## Exercise details
Quote all of the data below exactly, please.

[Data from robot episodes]
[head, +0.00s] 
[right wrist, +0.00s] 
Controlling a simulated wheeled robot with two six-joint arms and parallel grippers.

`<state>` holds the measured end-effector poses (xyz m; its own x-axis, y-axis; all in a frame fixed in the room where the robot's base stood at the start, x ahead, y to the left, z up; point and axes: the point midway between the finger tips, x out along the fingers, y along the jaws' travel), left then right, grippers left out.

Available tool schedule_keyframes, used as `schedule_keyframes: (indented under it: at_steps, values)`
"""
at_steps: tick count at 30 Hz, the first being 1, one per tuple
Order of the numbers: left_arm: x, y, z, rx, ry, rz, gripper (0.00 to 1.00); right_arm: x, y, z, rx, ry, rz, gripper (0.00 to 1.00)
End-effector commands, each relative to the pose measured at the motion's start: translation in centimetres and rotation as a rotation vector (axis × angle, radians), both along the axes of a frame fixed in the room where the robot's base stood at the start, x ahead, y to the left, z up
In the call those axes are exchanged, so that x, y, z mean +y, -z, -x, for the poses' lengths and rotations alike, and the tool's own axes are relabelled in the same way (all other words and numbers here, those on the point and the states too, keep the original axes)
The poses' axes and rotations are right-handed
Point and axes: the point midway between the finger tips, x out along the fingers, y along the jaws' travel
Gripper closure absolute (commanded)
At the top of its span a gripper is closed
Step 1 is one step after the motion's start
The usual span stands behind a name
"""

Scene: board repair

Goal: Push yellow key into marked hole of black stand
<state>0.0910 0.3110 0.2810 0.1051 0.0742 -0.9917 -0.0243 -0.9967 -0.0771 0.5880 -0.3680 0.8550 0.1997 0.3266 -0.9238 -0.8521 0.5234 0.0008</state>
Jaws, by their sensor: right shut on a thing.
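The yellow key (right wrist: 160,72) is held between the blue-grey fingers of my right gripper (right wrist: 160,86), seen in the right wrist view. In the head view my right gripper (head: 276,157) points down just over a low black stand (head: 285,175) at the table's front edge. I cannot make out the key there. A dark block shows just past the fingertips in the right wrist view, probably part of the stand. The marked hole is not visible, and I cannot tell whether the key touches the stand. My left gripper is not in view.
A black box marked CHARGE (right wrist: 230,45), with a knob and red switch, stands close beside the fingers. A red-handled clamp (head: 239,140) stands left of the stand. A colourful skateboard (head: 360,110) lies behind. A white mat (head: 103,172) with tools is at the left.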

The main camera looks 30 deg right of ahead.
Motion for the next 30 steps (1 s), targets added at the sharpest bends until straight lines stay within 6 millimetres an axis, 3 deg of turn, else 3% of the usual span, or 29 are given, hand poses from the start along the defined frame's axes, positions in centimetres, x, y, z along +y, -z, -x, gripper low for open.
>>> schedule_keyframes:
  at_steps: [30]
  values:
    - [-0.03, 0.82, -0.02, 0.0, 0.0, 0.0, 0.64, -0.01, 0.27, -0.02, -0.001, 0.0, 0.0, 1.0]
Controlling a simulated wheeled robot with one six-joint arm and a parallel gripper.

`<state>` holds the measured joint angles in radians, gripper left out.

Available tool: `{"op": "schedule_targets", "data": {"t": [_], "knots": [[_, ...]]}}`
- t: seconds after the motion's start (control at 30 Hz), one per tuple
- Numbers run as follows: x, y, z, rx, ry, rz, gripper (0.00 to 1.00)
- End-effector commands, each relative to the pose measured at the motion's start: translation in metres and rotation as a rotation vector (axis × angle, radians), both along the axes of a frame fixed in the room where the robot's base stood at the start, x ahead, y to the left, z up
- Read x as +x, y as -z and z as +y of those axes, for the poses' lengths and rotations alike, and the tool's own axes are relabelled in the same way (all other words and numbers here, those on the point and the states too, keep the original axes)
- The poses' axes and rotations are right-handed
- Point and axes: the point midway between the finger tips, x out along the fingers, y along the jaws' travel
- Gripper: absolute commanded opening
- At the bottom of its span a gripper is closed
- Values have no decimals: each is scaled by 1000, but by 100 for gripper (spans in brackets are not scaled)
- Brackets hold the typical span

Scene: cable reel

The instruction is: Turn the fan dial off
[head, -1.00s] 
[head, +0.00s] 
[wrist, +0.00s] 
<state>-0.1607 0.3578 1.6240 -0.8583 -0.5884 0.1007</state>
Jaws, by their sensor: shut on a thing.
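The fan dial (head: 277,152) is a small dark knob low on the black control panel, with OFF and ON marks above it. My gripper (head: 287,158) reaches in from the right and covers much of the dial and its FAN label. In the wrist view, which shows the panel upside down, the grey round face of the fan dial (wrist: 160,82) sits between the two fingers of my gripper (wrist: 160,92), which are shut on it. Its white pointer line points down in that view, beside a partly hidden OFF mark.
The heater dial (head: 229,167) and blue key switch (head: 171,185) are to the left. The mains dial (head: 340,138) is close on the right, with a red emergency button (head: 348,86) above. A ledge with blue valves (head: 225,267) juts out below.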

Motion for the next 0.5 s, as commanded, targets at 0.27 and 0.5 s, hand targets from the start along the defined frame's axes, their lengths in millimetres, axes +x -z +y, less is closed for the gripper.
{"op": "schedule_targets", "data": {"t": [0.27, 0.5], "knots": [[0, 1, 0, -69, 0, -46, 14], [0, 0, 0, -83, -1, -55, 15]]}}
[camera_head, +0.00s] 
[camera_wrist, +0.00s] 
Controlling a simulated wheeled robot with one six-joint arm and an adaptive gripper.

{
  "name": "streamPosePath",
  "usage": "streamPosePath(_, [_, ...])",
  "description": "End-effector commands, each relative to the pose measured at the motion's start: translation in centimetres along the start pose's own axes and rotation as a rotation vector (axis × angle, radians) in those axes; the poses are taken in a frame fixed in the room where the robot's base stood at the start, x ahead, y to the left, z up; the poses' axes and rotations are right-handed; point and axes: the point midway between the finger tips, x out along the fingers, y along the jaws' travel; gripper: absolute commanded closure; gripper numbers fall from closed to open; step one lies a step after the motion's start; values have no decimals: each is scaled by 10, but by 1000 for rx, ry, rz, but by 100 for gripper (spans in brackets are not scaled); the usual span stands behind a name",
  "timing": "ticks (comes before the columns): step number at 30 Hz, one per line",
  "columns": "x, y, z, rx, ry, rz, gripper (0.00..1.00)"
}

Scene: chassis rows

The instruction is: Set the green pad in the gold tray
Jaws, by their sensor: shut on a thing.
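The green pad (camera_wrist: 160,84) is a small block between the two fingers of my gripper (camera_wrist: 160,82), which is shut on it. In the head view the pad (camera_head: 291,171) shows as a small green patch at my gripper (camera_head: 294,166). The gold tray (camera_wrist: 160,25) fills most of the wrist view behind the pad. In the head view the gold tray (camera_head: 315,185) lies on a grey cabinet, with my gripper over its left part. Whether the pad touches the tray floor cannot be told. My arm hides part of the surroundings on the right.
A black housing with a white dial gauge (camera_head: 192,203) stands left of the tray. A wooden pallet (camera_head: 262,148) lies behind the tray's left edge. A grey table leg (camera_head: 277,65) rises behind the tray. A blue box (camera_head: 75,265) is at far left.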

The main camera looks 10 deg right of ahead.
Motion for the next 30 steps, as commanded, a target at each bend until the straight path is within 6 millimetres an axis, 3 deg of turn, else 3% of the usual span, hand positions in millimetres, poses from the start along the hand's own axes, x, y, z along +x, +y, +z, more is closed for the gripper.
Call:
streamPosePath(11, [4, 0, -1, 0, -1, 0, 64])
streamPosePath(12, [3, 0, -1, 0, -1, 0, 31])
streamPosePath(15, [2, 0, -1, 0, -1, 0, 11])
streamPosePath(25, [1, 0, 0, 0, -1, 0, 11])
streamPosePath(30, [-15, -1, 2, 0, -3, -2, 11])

## Answer for the task
[head, +0.00s] 
[right wrist, +0.00s] 
Controlling a simulated wheeled robot with two six-joint arms and parallel grippers.

`<state>` holds the measured end-effector poses (xyz m; its own x-axis, y-axis; all in a frame fixed in the room where the robot's base stood at the start, x ahead, y to the left, z up; point and axes: the point midway between the finger tips, x out along the fingers, y along the jaws' travel), left then right, grippers left out.

Available tool schedule_keyframes, used as `schedule_keyframes: (indented under it: at_steps, values)`
"""
at_steps: tick count at 30 Hz, the first being 1, one per tuple
Order of the numbers: left_arm: x, y, z, rx, ry, rz, gripper (0.00 to 1.00); right_arm: x, y, z, rx, ry, rz, gripper (0.00 to 1.00)
End-effector commands, each relative to the pose measured at the motion's start: translation in centimetres and rotation as a rotation vector (axis × angle, radians), both along the axes of a frame fixed in the room where the robot's base stood at the start, x ahead, y to the left, z up
In the call those axes are exchanged, so that x, y, z mean +y, -z, -x, for the poses' lengths and rotations alike, and the tool's own axes are relabelled in the same way (all other words and numbers here, those on the point and the states too, keep the original axes)
The poses' axes and rotations are right-handed
Point and axes: the point midway between the finger tips, x out along the fingers, y along the jaws' travel
Gripper closure absolute (commanded)
At the top of its span a gripper is closed
Step 1 is one step after the motion's start
The usual span stands behind a name
"""

Scene: board repair

Goal: Push yellow key into marked hole of black stand
<state>0.0910 0.3110 0.2810 0.1051 0.0742 -0.9917 -0.0243 -0.9967 -0.0771 0.5880 -0.3680 0.8550 0.1997 0.3266 -0.9238 -0.8521 0.5234 0.0008</state>
Jaws, by their sensor: right shut on a thing.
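The yellow key (right wrist: 160,72) is held between the blue-grey fingers of my right gripper (right wrist: 160,86), seen in the right wrist view. In the head view my right gripper (head: 276,157) points down just over a low black stand (head: 285,175) at the table's front edge. I cannot make out the key there. A dark block shows just past the fingertips in the right wrist view, probably part of the stand. The marked hole is not visible, and I cannot tell whether the key touches the stand. My left gripper is not in view.
A black box marked CHARGE (right wrist: 230,45), with a knob and red switch, stands close beside the fingers. A red-handled clamp (head: 239,140) stands left of the stand. A colourful skateboard (head: 360,110) lies behind. A white mat (head: 103,172) with tools is at the left.

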The main camera looks 30 deg right of ahead.
Motion for the next 30 steps (1 s), targets added at the sharpest bends until straight lines stay within 6 millimetres an axis, 3 deg of turn, else 3% of the usual span, or 29 are given, hand poses from the start along the defined frame's axes, positions in centimetres, x, y, z along +y, -z, -x, gripper low for open.
>>> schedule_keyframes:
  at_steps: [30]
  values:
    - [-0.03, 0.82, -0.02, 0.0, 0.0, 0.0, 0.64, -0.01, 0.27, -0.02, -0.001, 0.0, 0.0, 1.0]
Controlling a simulated wheeled robot with one six-joint arm and a parallel gripper.

`<state>` holds the measured joint angles in radians, gripper left out.

Available tool: `{"op": "schedule_targets", "data": {"t": [_], "knots": [[_, ...]]}}`
- t: seconds after the motion's start (control at 30 Hz), one per tuple
- Numbers run as follows: x, y, z, rx, ry, rz, gripper (0.00 to 1.00)
- End-effector commands, each relative to the pose measured at the motion's start: translation in metres and rotation as a rotation vector (axis × angle, radians), both along the axes of a frame fixed in the room where the robot's base stood at the start, x ahead, y to the left, z up
- Read x as +x, y as -z and z as +y of those axes, for the poses' lengths and rotations alike, and the tool's own axes are relabelled in the same way (all other words and numbers here, those on the point and the states too, keep the original axes)
- The poses' axes and rotations are right-handed
- Point and axes: the point midway between the finger tips, x out along the fingers, y along the jaws' travel
- Gripper: absolute commanded opening
- At the bottom of its span a gripper is closed
- Values have no decimals: each is scaled by 1000, but by 100 for gripper (spans in brackets are not scaled)
- Brackets hold the typical span

Scene: cable reel

The instruction is: Turn the fan dial off
[head, -1.00s] 
[head, +0.00s] 
[wrist, +0.00s] 
<state>-0.1607 0.3578 1.6240 -0.8583 -0.5884 0.1007</state>
Jaws, by their sensor: shut on a thing.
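The fan dial (head: 277,152) is a small dark knob low on the black control panel, with OFF and ON marks above it. My gripper (head: 287,158) reaches in from the right and covers much of the dial and its FAN label. In the wrist view, which shows the panel upside down, the grey round face of the fan dial (wrist: 160,82) sits between the two fingers of my gripper (wrist: 160,92), which are shut on it. Its white pointer line points down in that view, beside a partly hidden OFF mark.
The heater dial (head: 229,167) and blue key switch (head: 171,185) are to the left. The mains dial (head: 340,138) is close on the right, with a red emergency button (head: 348,86) above. A ledge with blue valves (head: 225,267) juts out below.

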Motion for the next 0.5 s, as commanded, targets at 0.27 and 0.5 s, hand targets from the start along the defined frame's axes, their lengths in millimetres, axes +x -z +y, less is closed for the gripper.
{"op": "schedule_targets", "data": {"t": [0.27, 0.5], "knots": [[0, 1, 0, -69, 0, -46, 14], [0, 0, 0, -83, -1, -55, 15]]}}
[camera_head, +0.00s] 
[camera_wrist, +0.00s] 
Controlling a simulated wheeled robot with one six-joint arm and an adaptive gripper.

{
  "name": "streamPosePath",
  "usage": "streamPosePath(_, [_, ...])",
  "description": "End-effector commands, each relative to the pose measured at the motion's start: translation in centimetres along the start pose's own axes and rotation as a rotation vector (axis × angle, radians) in those axes; the poses are taken in a frame fixed in the room where the robot's base stood at the start, x ahead, y to the left, z up; the poses' axes and rotations are right-handed; point and axes: the point midway between the finger tips, x out along the fingers, y along the jaws' travel; gripper: absolute commanded closure; gripper numbers fall from closed to open; step one lies a step after the motion's start; values have no decimals: each is scaled by 10, but by 1000 for rx, ry, rz, but by 100 for gripper (spans in brackets are not scaled); the usual span stands behind a name",
  "timing": "ticks (comes before the columns): step number at 30 Hz, one per line",
  "columns": "x, y, z, rx, ry, rz, gripper (0.00..1.00)"
}

Scene: chassis rows

The instruction is: Set the green pad in the gold tray
Jaws, by their sensor: shut on a thing.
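The green pad (camera_wrist: 160,84) is a small block between the two fingers of my gripper (camera_wrist: 160,82), which is shut on it. In the head view the pad (camera_head: 291,171) shows as a small green patch at my gripper (camera_head: 294,166). The gold tray (camera_wrist: 160,25) fills most of the wrist view behind the pad. In the head view the gold tray (camera_head: 315,185) lies on a grey cabinet, with my gripper over its left part. Whether the pad touches the tray floor cannot be told. My arm hides part of the surroundings on the right.
A black housing with a white dial gauge (camera_head: 192,203) stands left of the tray. A wooden pallet (camera_head: 262,148) lies behind the tray's left edge. A grey table leg (camera_head: 277,65) rises behind the tray. A blue box (camera_head: 75,265) is at far left.

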The main camera looks 10 deg right of ahead.
Motion for the next 30 steps, as commanded, a target at each bend until the straight path is within 6 millimetres an axis, 3 deg of turn, else 3% of the usual span, hand positions in millimetres, poses from the start along the hand's own axes, x, y, z along +x, +y, +z, more is closed for the gripper.
Call:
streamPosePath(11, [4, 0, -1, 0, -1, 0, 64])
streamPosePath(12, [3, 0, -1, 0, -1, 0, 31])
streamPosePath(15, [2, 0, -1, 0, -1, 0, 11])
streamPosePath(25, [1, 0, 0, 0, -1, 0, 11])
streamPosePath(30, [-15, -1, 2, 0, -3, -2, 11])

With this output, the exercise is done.